Robot task records

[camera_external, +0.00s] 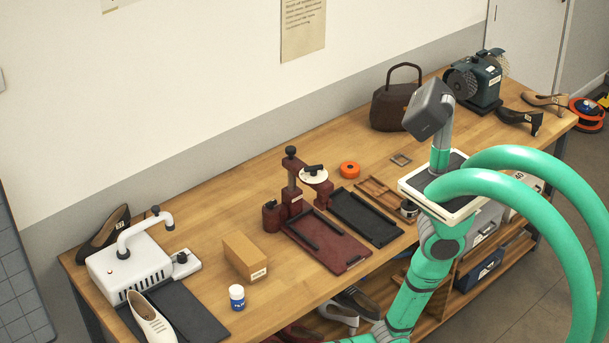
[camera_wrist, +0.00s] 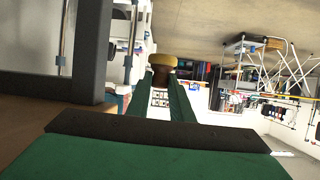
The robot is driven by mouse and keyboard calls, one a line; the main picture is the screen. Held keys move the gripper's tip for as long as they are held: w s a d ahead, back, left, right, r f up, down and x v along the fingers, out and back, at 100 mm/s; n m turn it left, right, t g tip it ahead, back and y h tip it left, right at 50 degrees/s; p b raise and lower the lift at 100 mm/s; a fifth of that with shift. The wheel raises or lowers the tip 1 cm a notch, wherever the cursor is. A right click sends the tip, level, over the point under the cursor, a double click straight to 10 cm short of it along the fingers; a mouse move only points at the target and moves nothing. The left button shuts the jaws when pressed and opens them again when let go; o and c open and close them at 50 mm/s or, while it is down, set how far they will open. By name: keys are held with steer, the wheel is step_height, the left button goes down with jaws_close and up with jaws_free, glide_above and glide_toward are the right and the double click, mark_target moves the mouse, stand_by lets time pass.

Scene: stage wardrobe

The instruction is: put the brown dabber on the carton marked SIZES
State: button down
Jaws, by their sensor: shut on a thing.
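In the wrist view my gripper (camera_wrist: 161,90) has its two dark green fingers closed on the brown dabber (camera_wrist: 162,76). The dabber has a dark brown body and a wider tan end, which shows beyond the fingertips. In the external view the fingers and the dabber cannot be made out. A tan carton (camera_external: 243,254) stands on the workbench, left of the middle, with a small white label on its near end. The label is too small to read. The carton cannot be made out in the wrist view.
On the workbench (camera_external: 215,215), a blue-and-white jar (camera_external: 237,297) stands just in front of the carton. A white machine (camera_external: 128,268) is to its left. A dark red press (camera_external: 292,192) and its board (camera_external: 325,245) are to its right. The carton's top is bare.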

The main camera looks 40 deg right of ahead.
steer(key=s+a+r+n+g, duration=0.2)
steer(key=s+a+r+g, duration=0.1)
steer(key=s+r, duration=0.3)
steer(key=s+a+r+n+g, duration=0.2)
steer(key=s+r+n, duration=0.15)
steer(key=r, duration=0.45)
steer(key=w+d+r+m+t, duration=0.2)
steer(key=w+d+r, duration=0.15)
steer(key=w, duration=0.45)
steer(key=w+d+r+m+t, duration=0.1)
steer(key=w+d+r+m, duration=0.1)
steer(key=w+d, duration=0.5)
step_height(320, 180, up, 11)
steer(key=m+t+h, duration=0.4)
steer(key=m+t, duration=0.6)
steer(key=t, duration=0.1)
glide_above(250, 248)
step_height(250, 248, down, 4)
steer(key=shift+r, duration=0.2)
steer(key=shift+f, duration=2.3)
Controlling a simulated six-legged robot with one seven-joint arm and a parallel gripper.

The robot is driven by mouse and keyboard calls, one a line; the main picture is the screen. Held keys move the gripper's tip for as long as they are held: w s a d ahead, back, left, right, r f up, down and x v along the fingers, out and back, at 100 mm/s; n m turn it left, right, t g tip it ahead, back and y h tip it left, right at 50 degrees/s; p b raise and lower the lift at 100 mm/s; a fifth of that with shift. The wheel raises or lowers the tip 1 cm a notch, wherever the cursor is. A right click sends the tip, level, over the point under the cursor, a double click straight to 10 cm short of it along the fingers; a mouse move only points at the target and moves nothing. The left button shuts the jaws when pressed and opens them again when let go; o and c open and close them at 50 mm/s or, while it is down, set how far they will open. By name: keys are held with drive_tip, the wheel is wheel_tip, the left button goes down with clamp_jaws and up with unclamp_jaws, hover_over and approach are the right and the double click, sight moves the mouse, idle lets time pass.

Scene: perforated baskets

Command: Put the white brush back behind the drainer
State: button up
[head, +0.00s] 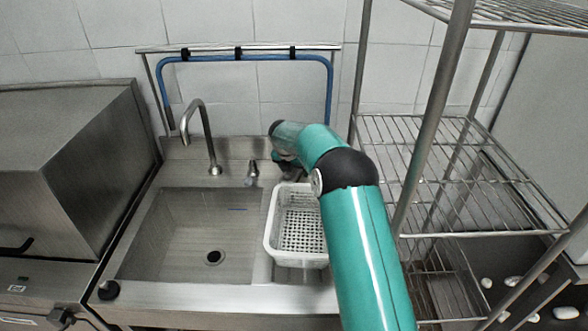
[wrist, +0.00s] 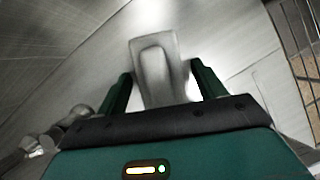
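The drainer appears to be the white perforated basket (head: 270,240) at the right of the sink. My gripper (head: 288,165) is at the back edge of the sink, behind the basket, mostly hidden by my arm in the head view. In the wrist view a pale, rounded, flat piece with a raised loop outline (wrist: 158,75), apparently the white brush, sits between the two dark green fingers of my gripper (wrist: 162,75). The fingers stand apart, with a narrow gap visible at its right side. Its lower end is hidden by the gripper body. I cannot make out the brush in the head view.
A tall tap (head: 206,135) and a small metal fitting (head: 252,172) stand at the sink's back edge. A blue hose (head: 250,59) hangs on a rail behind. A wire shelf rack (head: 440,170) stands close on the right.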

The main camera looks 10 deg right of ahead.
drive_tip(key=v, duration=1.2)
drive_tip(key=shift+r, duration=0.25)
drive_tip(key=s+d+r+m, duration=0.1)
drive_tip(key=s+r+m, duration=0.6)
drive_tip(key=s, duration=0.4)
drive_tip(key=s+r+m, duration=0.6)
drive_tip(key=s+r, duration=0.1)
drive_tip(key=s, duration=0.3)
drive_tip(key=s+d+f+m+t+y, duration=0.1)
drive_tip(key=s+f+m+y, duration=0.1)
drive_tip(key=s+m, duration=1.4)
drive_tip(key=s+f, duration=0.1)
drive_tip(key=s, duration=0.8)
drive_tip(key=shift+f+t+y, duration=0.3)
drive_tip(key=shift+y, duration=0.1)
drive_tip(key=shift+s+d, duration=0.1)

...

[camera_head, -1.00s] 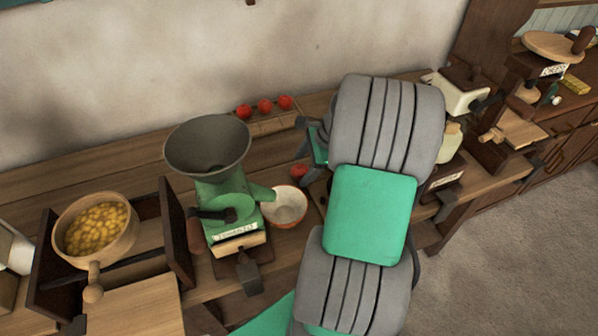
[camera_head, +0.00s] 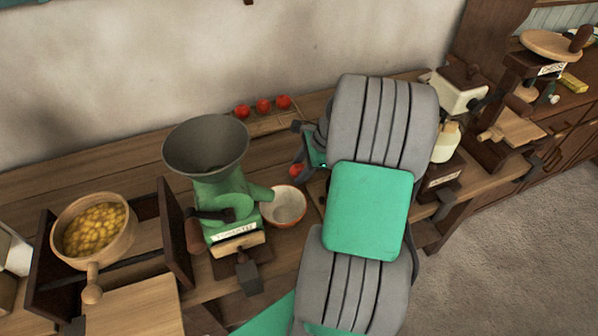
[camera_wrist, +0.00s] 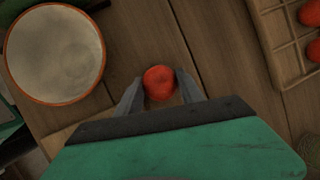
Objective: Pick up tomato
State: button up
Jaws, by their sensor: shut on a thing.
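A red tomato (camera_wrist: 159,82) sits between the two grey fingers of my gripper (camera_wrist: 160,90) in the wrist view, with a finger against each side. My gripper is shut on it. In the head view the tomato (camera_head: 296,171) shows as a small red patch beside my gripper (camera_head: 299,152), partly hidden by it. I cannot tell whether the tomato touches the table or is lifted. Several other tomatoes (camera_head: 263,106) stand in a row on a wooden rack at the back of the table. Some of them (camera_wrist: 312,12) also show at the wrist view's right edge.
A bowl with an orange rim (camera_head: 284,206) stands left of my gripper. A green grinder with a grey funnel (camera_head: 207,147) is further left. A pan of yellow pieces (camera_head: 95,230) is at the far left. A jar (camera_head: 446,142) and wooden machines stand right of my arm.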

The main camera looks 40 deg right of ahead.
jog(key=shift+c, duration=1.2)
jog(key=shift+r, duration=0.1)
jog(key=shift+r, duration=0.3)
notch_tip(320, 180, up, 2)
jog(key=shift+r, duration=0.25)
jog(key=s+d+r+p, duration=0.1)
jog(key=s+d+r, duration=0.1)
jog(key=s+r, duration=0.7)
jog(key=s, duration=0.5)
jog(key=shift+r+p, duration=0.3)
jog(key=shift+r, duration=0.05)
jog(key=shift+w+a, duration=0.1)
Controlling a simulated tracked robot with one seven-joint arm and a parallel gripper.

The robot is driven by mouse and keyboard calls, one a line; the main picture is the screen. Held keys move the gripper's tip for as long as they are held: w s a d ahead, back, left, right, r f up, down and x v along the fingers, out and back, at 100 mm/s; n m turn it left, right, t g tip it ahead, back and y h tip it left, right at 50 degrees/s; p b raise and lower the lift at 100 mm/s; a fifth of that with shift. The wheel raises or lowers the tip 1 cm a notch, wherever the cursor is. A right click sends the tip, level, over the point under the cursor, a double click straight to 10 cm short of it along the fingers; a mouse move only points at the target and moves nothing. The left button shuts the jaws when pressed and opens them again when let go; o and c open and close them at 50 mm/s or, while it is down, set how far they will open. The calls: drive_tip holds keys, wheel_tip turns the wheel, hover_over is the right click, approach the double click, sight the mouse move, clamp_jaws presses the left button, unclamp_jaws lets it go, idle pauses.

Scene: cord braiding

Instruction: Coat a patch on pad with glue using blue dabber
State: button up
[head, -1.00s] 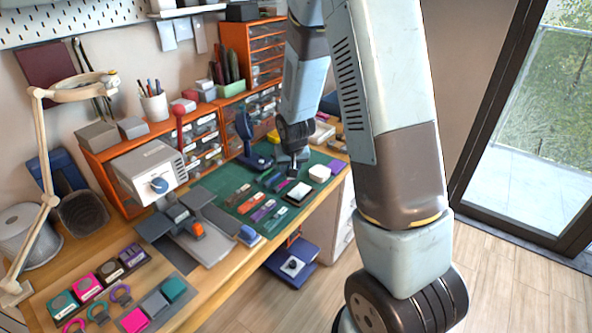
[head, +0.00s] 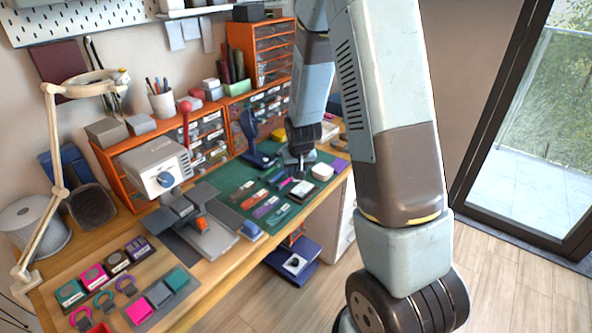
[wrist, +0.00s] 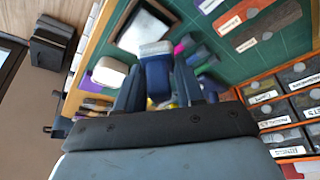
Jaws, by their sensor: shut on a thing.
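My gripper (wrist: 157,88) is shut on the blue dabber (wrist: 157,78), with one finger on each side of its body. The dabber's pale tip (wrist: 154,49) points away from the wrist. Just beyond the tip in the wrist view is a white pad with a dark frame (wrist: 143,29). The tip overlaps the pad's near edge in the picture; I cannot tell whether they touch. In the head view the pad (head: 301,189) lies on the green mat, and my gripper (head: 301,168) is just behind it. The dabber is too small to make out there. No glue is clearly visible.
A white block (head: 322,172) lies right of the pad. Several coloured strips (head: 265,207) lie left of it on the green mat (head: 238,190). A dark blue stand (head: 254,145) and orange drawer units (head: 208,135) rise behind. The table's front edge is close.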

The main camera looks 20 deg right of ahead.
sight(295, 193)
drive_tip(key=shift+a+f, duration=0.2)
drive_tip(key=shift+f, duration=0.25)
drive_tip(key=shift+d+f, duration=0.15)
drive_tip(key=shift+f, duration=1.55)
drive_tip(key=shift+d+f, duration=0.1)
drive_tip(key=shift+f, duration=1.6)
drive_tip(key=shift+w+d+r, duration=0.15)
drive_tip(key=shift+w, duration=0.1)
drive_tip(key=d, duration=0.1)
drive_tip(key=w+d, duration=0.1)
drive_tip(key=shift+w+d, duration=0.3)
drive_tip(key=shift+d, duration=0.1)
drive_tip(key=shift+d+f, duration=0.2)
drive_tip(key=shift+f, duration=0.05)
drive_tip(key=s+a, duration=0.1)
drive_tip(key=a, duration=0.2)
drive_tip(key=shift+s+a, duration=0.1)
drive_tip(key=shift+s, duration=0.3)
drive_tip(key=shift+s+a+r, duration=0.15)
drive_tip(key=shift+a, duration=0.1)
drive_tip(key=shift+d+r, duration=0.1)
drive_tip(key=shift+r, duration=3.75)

* * *

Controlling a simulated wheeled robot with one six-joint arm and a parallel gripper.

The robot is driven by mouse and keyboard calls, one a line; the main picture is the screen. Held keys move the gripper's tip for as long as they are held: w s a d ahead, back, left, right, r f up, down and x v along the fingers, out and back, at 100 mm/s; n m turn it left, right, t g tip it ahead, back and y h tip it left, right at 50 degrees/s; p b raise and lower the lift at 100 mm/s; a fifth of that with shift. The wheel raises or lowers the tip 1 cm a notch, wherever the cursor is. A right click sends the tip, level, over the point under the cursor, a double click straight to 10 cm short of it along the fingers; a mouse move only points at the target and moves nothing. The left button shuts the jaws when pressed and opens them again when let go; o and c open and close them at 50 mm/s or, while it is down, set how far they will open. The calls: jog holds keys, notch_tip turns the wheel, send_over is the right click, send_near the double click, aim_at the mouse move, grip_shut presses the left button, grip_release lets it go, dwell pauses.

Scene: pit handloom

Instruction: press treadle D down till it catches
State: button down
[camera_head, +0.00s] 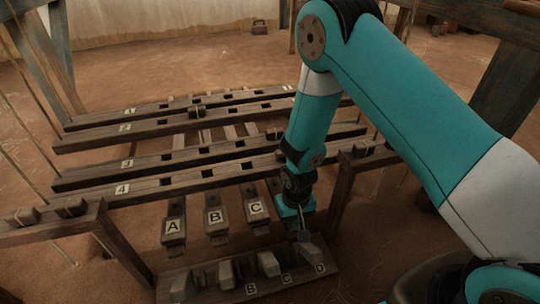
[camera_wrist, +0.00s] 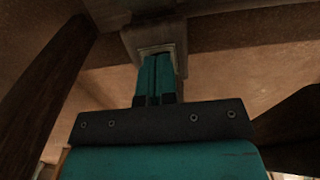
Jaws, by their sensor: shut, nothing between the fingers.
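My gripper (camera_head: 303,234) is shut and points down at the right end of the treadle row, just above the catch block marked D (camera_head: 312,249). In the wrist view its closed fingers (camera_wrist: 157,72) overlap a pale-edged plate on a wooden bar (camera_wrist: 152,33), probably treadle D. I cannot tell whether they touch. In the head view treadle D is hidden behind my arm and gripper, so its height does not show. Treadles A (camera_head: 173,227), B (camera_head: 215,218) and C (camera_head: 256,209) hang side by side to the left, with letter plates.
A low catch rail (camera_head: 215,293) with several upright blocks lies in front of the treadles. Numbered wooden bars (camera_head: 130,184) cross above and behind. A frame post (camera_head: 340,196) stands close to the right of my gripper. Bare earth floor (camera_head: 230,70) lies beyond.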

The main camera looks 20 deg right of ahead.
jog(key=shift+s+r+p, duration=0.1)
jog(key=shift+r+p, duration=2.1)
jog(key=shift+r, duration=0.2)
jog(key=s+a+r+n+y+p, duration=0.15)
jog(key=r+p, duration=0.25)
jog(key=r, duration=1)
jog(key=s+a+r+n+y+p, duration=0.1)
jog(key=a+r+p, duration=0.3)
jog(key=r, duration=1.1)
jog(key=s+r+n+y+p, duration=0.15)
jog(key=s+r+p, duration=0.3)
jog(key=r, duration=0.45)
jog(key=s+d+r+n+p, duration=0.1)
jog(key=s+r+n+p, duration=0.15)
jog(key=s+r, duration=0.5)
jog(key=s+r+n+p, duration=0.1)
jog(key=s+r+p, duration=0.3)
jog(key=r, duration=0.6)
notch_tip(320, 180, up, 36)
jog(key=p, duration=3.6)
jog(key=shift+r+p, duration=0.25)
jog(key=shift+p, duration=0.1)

OBJECTIVE
Copy out each line of the records where the string "simulated" appears.

THE OUTPUT
Controlling a simulated six-legged robot with one seven-joint arm and a parallel gripper.
Controlling a simulated tracked robot with one seven-joint arm and a parallel gripper.
Controlling a simulated wheeled robot with one six-joint arm and a parallel gripper.

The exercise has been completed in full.